Work required — Pull out the lines running from the one with "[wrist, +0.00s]" to the one with "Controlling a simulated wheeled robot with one", inclusive, word for word. Drop any picture.

Data excerpts —

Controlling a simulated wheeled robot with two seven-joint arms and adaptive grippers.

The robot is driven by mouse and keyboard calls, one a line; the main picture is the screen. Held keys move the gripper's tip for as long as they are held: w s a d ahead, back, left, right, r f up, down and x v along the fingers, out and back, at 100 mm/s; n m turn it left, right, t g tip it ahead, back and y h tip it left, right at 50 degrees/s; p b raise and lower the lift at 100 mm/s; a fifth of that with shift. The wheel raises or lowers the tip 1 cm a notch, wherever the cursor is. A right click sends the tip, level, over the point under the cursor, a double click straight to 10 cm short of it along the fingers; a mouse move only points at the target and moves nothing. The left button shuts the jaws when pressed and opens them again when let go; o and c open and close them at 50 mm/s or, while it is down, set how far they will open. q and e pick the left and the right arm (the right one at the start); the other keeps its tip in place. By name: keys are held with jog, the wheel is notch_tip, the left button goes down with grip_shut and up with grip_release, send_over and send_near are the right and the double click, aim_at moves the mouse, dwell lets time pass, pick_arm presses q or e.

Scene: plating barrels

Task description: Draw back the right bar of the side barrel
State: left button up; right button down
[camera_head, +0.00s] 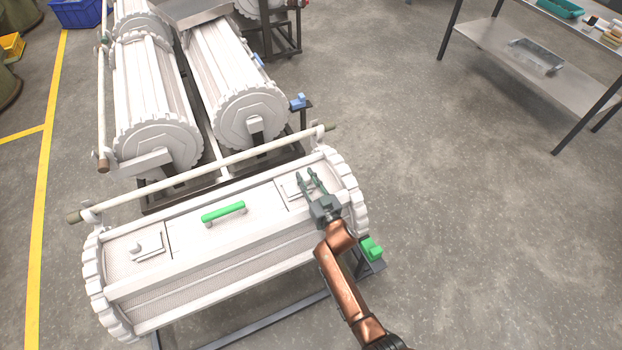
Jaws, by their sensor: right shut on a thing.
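The side barrel (200,283) is the white, toothed-ended drum lying across the front. A green handle (223,212) sits on the middle of its lid. The left bar (148,246), a small white plate with a knob, is on the lid's left part. The right bar (290,191) is on the lid's right part, partly hidden by my right gripper (307,178). That gripper reaches down from the lower right and is shut on the right bar; its exact grip on the knob is hidden. My left gripper is not in view.
A long white rod (205,170) runs just behind the side barrel. More white barrels (155,95) stand in frames behind it. A green block (371,248) sits at the frame's right end. A metal shelf table (500,50) is at the upper right. The floor on the right is clear.

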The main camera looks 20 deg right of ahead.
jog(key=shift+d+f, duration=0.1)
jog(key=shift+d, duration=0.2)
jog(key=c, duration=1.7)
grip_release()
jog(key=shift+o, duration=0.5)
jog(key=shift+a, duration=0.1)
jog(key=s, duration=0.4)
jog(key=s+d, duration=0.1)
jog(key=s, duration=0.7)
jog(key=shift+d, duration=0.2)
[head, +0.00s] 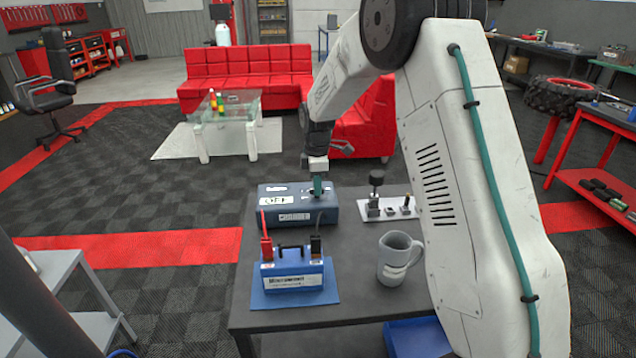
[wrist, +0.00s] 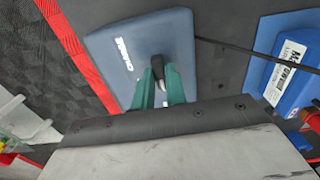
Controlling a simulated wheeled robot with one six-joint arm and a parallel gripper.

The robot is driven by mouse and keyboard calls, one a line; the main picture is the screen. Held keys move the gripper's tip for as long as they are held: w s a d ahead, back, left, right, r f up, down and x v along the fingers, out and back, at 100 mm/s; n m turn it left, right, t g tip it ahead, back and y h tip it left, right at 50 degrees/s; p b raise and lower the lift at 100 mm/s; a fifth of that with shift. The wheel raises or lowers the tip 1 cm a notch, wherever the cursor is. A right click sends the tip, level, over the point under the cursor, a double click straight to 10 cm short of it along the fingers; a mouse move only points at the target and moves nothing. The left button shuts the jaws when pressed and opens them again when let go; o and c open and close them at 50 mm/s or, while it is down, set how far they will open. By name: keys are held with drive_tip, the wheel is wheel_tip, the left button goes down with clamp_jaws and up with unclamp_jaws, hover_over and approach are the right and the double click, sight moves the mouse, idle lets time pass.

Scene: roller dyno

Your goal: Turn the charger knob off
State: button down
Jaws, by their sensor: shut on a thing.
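The charger (head: 297,206) is a blue-grey box on the dark table, with a label reading OFF on its top. It also shows in the wrist view (wrist: 115,60). My gripper (head: 318,184) reaches down onto the charger's top from above. In the wrist view its green fingers (wrist: 158,80) are shut on the dark charger knob (wrist: 158,66), with a light pointer mark along it. Much of the knob is hidden between the fingers, and its exact setting is hard to tell.
A blue battery (head: 292,272) with red and black clamps stands on a blue mat in front of the charger. A grey mug (head: 398,258) stands at the right. A white plate with dark knobbed parts (head: 390,207) lies right of the charger. A cable runs from charger toward battery.

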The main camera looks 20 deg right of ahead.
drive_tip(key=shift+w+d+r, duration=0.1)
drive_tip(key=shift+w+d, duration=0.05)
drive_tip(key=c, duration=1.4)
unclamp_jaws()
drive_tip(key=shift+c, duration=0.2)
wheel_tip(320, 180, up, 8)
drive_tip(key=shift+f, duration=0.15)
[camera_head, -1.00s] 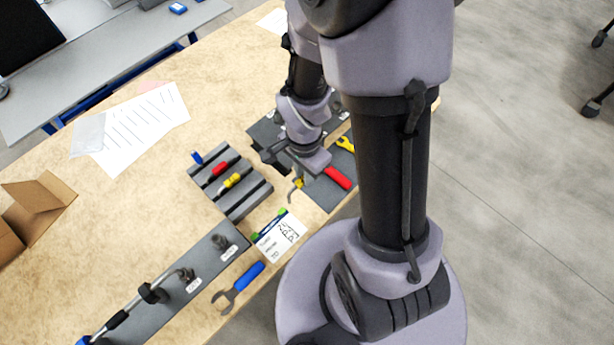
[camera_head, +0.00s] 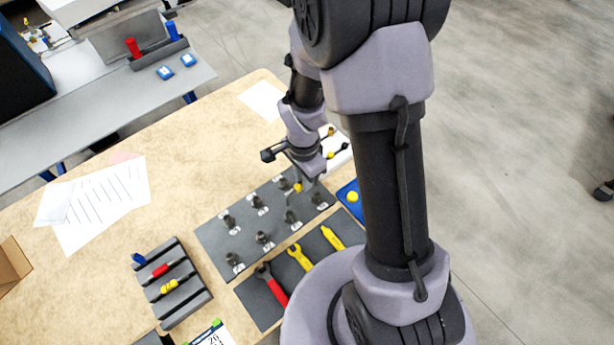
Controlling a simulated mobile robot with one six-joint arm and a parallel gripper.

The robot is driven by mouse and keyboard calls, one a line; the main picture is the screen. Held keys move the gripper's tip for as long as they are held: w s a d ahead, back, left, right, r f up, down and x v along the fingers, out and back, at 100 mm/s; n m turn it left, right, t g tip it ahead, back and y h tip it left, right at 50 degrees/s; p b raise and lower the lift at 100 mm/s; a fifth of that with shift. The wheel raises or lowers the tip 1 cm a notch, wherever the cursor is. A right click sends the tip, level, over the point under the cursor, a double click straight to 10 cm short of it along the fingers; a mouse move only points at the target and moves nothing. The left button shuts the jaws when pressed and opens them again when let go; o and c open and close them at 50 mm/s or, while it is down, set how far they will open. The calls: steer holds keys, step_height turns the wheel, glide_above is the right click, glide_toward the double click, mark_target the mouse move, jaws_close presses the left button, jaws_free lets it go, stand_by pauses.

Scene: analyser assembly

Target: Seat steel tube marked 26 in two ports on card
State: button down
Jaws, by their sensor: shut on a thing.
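My gripper (camera_head: 308,180) points down over the back right part of a grey port plate (camera_head: 213,236). It is shut on a thin steel tube with a small yellow mark (camera_head: 298,187); the tube's number is too small to read. Several dark upright ports with white labels stand on the plate, such as one at the front left (camera_head: 233,259). The tube shows close to the back right ports; I cannot tell whether it touches them. A white card (camera_head: 208,337) with green clips and print is cut off at the bottom edge.
A dark mat with a red-handled tool (camera_head: 277,290) and yellow tools (camera_head: 299,257) lies in front of the plate. A grey rack (camera_head: 190,306) holds small coloured tools at left. A blue tray (camera_head: 350,196) is at right. Papers (camera_head: 105,205) lie at back left, with bare table between.

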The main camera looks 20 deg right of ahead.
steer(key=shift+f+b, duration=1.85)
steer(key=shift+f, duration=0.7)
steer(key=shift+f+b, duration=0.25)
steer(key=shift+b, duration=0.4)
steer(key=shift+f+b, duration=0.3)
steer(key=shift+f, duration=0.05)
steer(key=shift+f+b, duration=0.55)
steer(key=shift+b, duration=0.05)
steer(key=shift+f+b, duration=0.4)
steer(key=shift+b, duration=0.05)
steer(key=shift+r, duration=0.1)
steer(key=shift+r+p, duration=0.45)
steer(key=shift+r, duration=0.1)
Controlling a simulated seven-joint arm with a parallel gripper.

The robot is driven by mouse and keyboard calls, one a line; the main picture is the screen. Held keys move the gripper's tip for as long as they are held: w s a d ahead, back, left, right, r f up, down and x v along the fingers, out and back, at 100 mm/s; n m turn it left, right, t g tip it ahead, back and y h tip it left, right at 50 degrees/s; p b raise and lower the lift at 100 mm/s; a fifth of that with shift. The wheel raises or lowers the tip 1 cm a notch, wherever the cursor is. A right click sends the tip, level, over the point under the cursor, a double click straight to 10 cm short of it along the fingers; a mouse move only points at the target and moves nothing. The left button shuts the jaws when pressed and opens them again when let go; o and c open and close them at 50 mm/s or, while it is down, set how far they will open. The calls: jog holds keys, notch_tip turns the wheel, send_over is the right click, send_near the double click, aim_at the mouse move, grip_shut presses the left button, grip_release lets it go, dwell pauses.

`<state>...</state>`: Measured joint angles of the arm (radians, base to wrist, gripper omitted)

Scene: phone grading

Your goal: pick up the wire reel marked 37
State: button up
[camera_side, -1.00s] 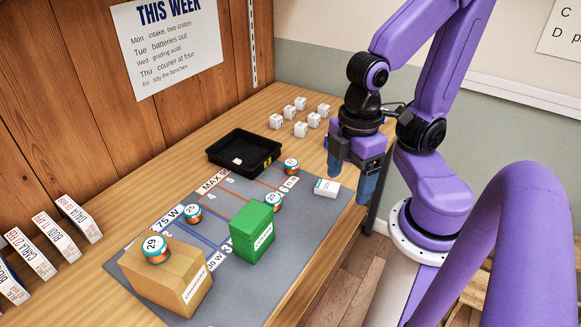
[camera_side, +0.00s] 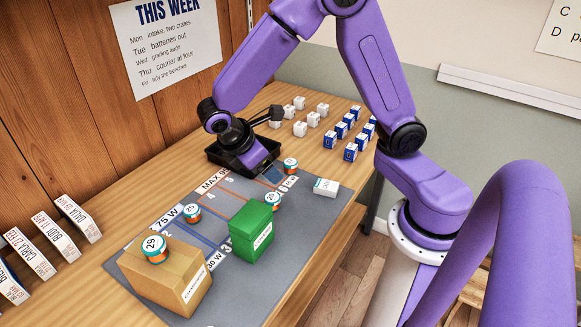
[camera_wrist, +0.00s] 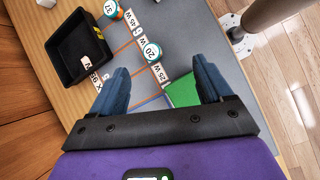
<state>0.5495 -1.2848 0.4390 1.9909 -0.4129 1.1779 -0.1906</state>
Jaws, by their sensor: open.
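The wire reel marked 37 (camera_wrist: 112,9) is a short cylinder with a white-topped teal and orange body, at the top edge of the wrist view and partly cut off. In the side view the reel near the back right of the grey mat (camera_side: 291,165) matches its place; its number is too small to read. My gripper (camera_side: 271,174) is open, tilted above the back of the mat, close to the left of that reel.
A reel marked 20 (camera_wrist: 152,51) stands near the green box (camera_side: 254,232). Another reel (camera_side: 193,213) is on the mat, and reel 29 (camera_side: 155,249) sits on the cardboard box (camera_side: 165,277). A black tray (camera_wrist: 55,47) is behind the mat; a white box (camera_side: 326,187) lies at right.

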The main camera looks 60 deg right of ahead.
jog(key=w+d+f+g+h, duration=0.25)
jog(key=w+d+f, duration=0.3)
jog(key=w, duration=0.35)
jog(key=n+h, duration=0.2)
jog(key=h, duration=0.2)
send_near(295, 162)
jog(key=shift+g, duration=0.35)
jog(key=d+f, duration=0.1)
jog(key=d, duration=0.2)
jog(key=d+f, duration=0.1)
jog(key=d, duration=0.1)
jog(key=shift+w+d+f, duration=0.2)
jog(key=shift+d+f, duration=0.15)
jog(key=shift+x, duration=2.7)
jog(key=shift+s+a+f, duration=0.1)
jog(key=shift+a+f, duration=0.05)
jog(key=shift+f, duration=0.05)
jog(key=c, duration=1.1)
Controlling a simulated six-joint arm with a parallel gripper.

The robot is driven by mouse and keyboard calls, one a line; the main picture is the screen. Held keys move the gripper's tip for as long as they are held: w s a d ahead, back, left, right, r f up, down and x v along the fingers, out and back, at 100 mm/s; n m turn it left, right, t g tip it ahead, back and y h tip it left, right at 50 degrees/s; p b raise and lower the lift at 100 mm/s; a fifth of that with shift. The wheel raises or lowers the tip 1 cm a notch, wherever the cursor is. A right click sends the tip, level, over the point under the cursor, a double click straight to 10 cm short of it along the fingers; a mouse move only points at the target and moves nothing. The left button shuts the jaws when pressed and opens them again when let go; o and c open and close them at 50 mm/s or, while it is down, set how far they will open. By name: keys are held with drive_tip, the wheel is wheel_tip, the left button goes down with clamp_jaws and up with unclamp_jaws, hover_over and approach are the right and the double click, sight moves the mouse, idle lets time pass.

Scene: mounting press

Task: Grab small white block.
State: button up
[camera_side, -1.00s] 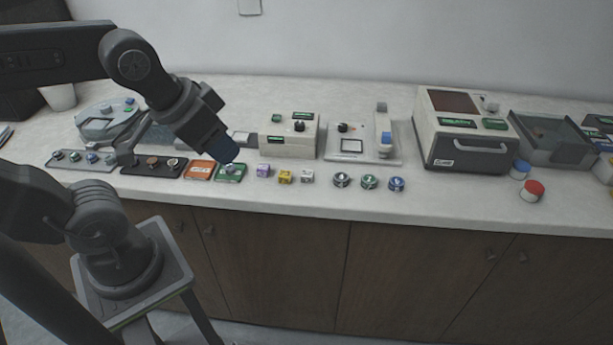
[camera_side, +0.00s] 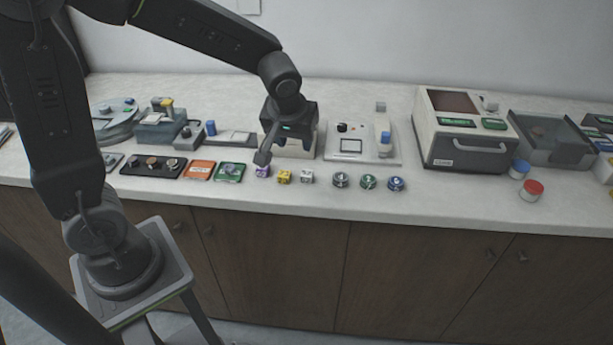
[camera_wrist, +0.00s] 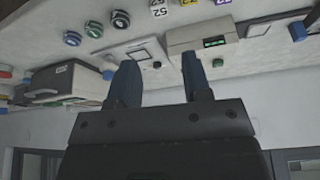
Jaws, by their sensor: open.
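The small white block (camera_side: 307,176) sits on the counter near its front edge, at the right end of a short row beside the yellow block (camera_side: 285,177) and purple block (camera_side: 263,171). In the wrist view, which is upside down, the white block (camera_wrist: 158,9) shows at the top with dark digits. My gripper (camera_wrist: 160,60) is open and empty, with two blue fingers apart. In the side view my gripper (camera_side: 288,138) is above and behind the blocks, slightly left of the white one, not touching it. Its fingertips are hard to make out there.
Three round pieces (camera_side: 368,182) lie right of the white block. A beige control box (camera_side: 316,146) stands behind the blocks, partly hidden by my gripper, with a white device (camera_side: 380,157) to its right. Orange (camera_side: 199,171) and green (camera_side: 230,172) pads lie left.

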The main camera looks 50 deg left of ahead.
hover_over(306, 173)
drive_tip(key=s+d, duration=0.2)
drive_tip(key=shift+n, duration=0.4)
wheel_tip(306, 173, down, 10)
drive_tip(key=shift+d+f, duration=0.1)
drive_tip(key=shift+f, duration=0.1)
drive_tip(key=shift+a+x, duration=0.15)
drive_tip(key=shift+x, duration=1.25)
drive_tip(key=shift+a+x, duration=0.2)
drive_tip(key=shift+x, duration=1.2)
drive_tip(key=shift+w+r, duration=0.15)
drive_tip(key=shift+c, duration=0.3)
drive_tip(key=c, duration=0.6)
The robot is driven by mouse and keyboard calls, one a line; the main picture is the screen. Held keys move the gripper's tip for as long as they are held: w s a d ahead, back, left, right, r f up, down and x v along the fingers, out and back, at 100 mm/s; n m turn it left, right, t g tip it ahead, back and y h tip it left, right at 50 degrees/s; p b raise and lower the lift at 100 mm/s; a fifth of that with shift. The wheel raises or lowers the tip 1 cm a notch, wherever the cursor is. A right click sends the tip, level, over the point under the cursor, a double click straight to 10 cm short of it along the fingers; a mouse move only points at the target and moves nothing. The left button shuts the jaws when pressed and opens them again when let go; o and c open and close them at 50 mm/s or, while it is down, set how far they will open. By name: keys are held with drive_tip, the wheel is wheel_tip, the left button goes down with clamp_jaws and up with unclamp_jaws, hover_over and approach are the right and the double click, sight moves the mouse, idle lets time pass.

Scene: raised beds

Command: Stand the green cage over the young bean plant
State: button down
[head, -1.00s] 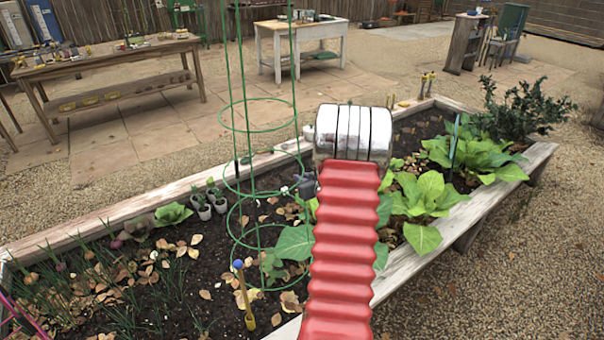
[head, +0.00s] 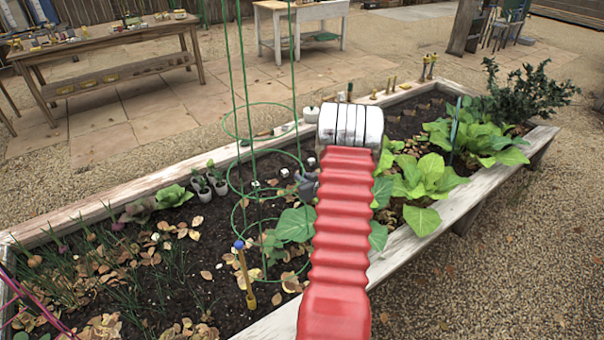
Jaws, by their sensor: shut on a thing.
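The green wire cage (head: 246,132) stands roughly upright over the left-middle of the raised bed, its top out of the picture. My gripper (head: 307,184), dark grey and partly hidden behind my red arm, is shut on the cage's right side. The young bean plant (head: 270,246) appears as small green leaves low behind the cage wires. A larger leaf (head: 296,224) shows at the cage's right side. I cannot tell whether the cage's feet touch the soil or whether the lowest ring is around the plant.
Leafy plants (head: 430,180) fill the bed's right part. The wooden bed rim (head: 110,206) runs along the back.

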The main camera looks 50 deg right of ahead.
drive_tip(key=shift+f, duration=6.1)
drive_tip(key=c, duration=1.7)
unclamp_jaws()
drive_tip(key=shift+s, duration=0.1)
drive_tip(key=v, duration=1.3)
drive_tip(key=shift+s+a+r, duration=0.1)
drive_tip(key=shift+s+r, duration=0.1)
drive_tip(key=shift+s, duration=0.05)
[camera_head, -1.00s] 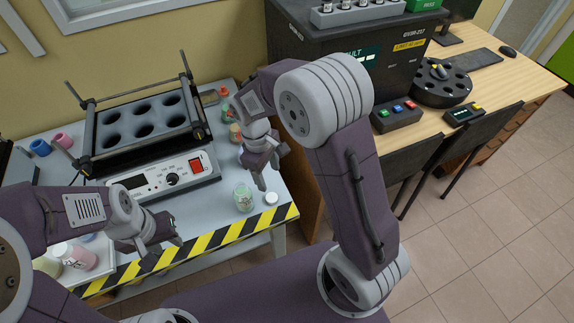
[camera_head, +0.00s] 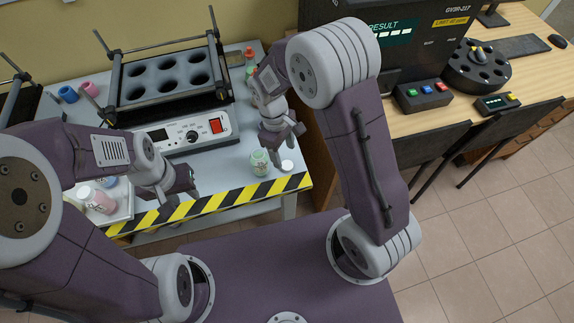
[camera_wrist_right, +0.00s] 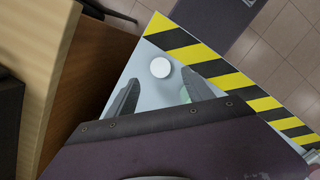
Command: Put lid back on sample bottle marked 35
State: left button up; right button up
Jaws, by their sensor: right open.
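A small bottle with green contents (camera_head: 260,162) stands near the striped front edge of the grey bench; its marking is too small to read. A round white lid (camera_head: 288,166) lies flat on the bench just right of it. My right gripper (camera_head: 287,143) is open above and behind the bottle and lid, pointing down. In the right wrist view the lid (camera_wrist_right: 160,67) shows ahead of the open fingers, apart from them, and the bottle (camera_wrist_right: 186,95) is mostly hidden behind one finger. My left gripper (camera_head: 180,195) looks open and empty, over the front edge at left.
A heater block with round wells (camera_head: 165,78) and its control box (camera_head: 180,138) stand behind. Pink and white jars (camera_head: 98,200) sit at front left. Small bottles (camera_head: 249,58) stand at the back right. The large dark analyser (camera_head: 400,60) is to the right.

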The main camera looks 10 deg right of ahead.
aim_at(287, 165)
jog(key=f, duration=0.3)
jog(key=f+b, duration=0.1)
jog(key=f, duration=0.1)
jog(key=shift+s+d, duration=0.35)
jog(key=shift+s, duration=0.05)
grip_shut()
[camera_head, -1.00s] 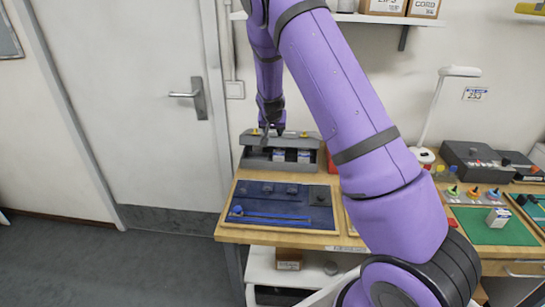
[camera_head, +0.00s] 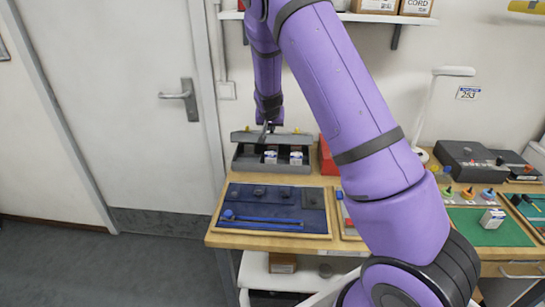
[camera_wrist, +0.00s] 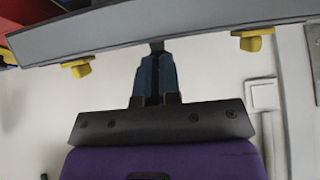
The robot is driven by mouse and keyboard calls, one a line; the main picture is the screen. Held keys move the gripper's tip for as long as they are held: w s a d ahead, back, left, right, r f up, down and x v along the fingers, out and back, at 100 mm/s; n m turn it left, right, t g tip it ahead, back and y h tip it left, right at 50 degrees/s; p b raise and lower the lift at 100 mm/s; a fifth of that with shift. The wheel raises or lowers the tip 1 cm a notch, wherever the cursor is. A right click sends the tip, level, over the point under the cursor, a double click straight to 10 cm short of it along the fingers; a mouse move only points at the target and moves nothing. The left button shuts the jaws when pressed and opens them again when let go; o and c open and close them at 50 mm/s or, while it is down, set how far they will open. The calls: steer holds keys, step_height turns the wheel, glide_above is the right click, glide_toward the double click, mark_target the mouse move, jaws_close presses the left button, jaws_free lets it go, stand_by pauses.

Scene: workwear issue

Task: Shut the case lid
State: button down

Exercise result —
[wrist, +0.00s] 
Controlling a simulated wheeled robot with one six-joint arm and a parallel gripper.

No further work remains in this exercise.